-- Start of Material for this task --
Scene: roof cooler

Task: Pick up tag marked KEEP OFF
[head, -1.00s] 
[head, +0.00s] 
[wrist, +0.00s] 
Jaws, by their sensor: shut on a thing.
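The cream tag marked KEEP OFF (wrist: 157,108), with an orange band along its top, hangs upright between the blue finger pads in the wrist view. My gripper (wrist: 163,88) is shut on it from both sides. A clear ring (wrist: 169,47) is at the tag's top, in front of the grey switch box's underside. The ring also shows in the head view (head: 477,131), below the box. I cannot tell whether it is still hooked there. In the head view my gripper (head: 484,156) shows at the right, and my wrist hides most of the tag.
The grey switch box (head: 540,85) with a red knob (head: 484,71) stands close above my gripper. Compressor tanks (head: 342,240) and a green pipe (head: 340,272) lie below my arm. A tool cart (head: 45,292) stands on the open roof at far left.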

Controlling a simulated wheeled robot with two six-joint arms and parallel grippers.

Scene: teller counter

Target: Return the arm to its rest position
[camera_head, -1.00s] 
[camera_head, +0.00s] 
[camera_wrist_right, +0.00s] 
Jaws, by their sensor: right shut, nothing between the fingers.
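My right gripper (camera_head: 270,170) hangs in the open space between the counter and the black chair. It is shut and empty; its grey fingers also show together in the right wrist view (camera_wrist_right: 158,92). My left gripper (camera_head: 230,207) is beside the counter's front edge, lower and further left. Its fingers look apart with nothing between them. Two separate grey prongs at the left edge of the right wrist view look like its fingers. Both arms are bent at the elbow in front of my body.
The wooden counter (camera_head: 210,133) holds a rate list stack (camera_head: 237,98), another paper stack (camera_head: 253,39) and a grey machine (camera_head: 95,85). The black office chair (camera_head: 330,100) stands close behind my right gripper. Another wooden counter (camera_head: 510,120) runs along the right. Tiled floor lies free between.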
-- End of Material for this task --
* What the task requires: Reproduce every line of the material above exactly.

* Answer to this exercise:
Scene: roof cooler

Task: Pick up tag marked KEEP OFF
[head, -1.00s] 
[head, +0.00s] 
[wrist, +0.00s] 
Jaws, by their sensor: shut on a thing.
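The cream tag marked KEEP OFF (wrist: 157,108), with an orange band along its top, hangs upright between the blue finger pads in the wrist view. My gripper (wrist: 163,88) is shut on it from both sides. A clear ring (wrist: 169,47) is at the tag's top, in front of the grey switch box's underside. The ring also shows in the head view (head: 477,131), below the box. I cannot tell whether it is still hooked there. In the head view my gripper (head: 484,156) shows at the right, and my wrist hides most of the tag.
The grey switch box (head: 540,85) with a red knob (head: 484,71) stands close above my gripper. Compressor tanks (head: 342,240) and a green pipe (head: 340,272) lie below my arm. A tool cart (head: 45,292) stands on the open roof at far left.

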Controlling a simulated wheeled robot with two six-joint arms and parallel grippers.

Scene: teller counter

Target: Return the arm to its rest position
[camera_head, -1.00s] 
[camera_head, +0.00s] 
[camera_wrist_right, +0.00s] 
Jaws, by their sensor: right shut, nothing between the fingers.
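My right gripper (camera_head: 270,170) hangs in the open space between the counter and the black chair. It is shut and empty; its grey fingers also show together in the right wrist view (camera_wrist_right: 158,92). My left gripper (camera_head: 230,207) is beside the counter's front edge, lower and further left. Its fingers look apart with nothing between them. Two separate grey prongs at the left edge of the right wrist view look like its fingers. Both arms are bent at the elbow in front of my body.
The wooden counter (camera_head: 210,133) holds a rate list stack (camera_head: 237,98), another paper stack (camera_head: 253,39) and a grey machine (camera_head: 95,85). The black office chair (camera_head: 330,100) stands close behind my right gripper. Another wooden counter (camera_head: 510,120) runs along the right. Tiled floor lies free between.

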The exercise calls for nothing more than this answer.